Android build rendering options for performance

Hi!

I’m developing a 3d game for mobile with creator 3.0. I’m having a hard time understanding what configuration related to rendering is available and needed to consider when building a game for android.

The scenario here to illustrate the problem is a game with a simple scene filled with 100 boxes using default box mesh and materials. The scene does not have dynamic lights.

The issue I’m having is that in preview or mobile web build the rendering time based on the debug info is about half than in android build.

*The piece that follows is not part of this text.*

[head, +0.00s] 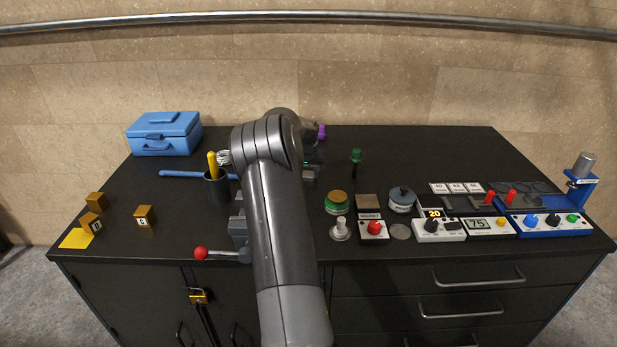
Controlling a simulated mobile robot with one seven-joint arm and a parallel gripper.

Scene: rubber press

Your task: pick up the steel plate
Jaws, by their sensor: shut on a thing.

If batching is used the overall performance gets better as expected but the difference between the builds grows.

Is there any material available or any tips that could help understand where this kind of difference in performance could be coming from?

Test project if needed: https://github.com/migguli/cocos-boxtest

I think this might have something to do with the resolution the game is trying to render in mobile?

Hello, can you show us the configuration of your scene, the materials used?

Sure thing. Thanks for asking.

To test this I used the default-material.mtl that comes with creator. Screenshot below.

The scene is also just at it’s basic settings.

Scene tree below. just cubes till the end.

image

I’m not sure I get you correctly, you mean the android native build cost more time in renderer than the web build ? If that’s the case, then the main reason could be related to the renderer logic which is different in native and web. The core difference is that currently part of the renderer is implemented in TS and part in C++, that requires data sharing, transforming, and binding APIs. Need to claim some facts here, TS in itself with JIT is very fast, C++ is very fast, but the communication between the two could be costy. I haven’t investigate in the case you are showing, I believe it’s mostly due to the data collection for all the boxes, and the difference between the two platform shouldn’t be larger while the number of boxes go up.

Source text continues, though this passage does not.